**COLLECTED MATERIAL:**

....

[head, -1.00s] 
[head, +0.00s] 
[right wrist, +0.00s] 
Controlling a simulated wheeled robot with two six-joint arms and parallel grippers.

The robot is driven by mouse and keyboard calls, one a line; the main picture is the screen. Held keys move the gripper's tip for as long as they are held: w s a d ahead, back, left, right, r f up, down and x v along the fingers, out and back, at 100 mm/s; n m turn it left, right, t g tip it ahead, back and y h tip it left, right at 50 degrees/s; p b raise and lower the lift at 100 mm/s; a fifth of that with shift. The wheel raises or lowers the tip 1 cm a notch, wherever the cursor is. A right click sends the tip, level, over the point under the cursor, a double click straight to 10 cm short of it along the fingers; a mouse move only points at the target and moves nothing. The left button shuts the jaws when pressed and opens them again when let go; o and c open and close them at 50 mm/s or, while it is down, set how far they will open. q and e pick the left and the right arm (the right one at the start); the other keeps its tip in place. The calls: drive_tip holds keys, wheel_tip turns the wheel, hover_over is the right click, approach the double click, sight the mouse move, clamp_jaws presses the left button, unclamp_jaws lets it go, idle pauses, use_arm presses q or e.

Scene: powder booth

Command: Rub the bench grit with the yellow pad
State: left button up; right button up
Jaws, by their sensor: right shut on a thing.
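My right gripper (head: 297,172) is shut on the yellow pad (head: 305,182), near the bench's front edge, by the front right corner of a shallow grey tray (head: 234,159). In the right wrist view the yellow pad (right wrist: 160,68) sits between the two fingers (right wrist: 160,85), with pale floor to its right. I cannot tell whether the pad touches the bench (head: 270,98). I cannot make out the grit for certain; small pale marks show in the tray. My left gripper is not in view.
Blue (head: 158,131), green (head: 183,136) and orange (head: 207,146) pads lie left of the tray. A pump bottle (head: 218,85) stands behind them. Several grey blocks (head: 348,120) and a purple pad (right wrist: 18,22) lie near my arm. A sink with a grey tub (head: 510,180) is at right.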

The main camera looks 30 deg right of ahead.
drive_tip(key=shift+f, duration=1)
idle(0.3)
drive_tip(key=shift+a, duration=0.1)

....

**REQUIRED TASK:**
Take every line from the data above that holds "button" and copy it out.

**RESULT OF THIS EXERCISE:**
The robot is driven by mouse and keyboard calls, one a line; the main picture is the screen. Held keys move the gripper's tip for as long as they are held: w s a d ahead, back, left, right, r f up, down and x v along the fingers, out and back, at 100 mm/s; n m turn it left, right, t g tip it ahead, back and y h tip it left, right at 50 degrees/s; p b raise and lower the lift at 100 mm/s; a fifth of that with shift. The wheel raises or lowers the tip 1 cm a notch, wherever the cursor is. A right click sends the tip, level, over the point under the cursor, a double click straight to 10 cm short of it along the fingers; a mouse move only points at the target and moves nothing. The left button shuts the jaws when pressed and opens them again when let go; o and c open and close them at 50 mm/s or, while it is down, set how far they will open. q and e pick the left and the right arm (the right one at the start); the other keeps its tip in place. The calls: drive_tip holds keys, wheel_tip turns the wheel, hover_over is the right click, approach the double click, sight the mouse move, clamp_jaws presses the left button, unclamp_jaws lets it go, idle pauses, use_arm presses q or e.
State: left button up; right button up

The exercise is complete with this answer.